Data entries
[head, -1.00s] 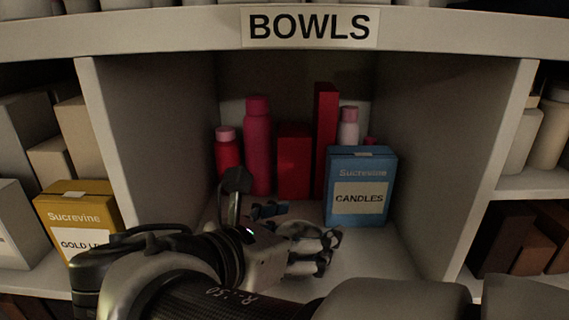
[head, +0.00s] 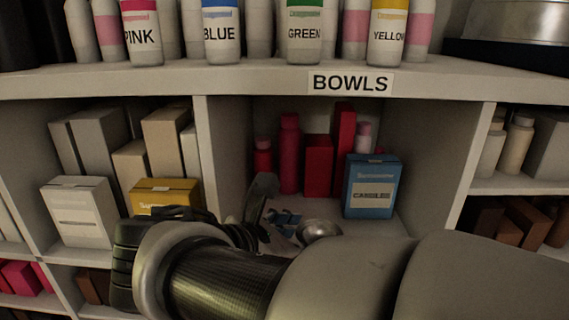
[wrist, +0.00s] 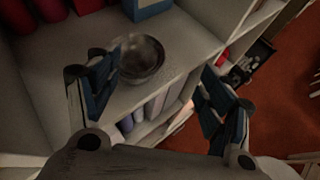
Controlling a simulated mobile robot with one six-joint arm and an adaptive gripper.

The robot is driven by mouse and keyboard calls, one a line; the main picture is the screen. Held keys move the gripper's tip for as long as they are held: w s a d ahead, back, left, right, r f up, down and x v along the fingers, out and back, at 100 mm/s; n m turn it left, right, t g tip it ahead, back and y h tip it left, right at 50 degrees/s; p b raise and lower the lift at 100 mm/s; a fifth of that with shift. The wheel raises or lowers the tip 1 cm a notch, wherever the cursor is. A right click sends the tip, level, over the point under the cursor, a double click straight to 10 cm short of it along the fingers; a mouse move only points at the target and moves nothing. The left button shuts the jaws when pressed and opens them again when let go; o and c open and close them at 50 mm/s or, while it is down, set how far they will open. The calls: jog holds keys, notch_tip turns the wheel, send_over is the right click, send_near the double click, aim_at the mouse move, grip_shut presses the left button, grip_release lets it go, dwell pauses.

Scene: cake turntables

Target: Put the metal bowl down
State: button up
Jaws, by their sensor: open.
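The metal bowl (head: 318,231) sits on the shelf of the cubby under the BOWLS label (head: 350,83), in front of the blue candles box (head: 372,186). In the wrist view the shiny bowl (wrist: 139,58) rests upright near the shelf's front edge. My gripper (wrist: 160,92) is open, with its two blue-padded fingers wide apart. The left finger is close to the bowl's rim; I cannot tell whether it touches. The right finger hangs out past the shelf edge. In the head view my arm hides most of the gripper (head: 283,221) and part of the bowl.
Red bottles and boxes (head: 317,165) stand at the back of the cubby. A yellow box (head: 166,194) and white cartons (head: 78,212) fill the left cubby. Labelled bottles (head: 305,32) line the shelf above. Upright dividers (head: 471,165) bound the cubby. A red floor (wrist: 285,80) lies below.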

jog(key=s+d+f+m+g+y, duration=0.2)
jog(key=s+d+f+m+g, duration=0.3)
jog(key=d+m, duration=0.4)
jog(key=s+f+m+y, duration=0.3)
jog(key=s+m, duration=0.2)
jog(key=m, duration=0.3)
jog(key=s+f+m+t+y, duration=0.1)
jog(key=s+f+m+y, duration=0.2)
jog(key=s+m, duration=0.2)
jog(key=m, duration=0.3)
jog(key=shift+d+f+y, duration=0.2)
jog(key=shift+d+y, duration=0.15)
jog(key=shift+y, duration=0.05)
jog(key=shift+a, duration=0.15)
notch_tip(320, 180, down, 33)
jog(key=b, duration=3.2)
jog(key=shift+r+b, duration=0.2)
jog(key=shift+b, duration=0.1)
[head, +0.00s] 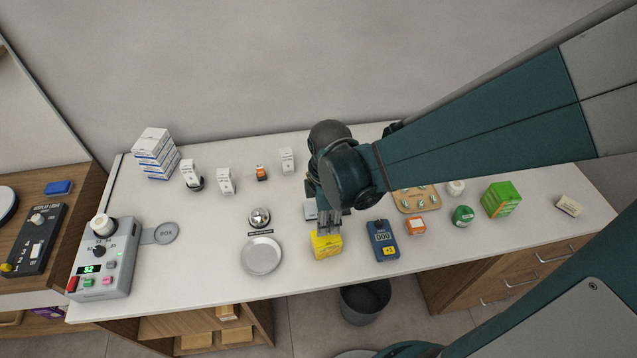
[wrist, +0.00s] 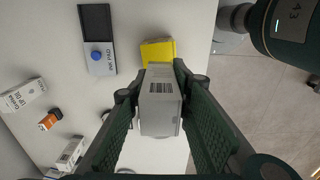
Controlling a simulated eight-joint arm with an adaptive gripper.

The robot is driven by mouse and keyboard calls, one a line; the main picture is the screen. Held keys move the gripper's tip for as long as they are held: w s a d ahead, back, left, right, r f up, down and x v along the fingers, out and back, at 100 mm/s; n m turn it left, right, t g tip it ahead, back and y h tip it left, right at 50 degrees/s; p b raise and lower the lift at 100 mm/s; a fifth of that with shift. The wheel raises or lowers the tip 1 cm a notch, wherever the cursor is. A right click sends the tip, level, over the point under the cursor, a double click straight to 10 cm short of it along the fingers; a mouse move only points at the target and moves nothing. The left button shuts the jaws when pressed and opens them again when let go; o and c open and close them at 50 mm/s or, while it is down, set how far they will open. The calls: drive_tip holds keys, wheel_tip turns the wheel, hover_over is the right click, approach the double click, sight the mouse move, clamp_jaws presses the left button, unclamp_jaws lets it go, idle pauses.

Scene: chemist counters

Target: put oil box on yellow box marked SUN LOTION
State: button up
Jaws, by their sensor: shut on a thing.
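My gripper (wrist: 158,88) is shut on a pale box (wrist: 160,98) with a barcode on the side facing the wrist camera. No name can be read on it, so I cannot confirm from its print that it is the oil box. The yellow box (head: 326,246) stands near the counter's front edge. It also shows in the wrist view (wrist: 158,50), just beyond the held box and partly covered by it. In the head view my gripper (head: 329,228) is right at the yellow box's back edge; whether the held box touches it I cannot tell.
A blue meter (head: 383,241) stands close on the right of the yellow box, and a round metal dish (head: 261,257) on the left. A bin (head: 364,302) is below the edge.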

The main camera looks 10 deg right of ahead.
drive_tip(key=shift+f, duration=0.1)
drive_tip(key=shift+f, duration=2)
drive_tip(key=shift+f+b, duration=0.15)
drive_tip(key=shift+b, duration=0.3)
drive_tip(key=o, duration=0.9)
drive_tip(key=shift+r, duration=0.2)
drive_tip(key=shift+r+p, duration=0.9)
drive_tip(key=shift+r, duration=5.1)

Exercise: Check each line above for the word "simulated" and copy the ones that have it.

Solution to the exercise:
Controlling a simulated mobile robot with one six-joint arm and an adaptive gripper.
Controlling a simulated eight-joint arm with an adaptive gripper.

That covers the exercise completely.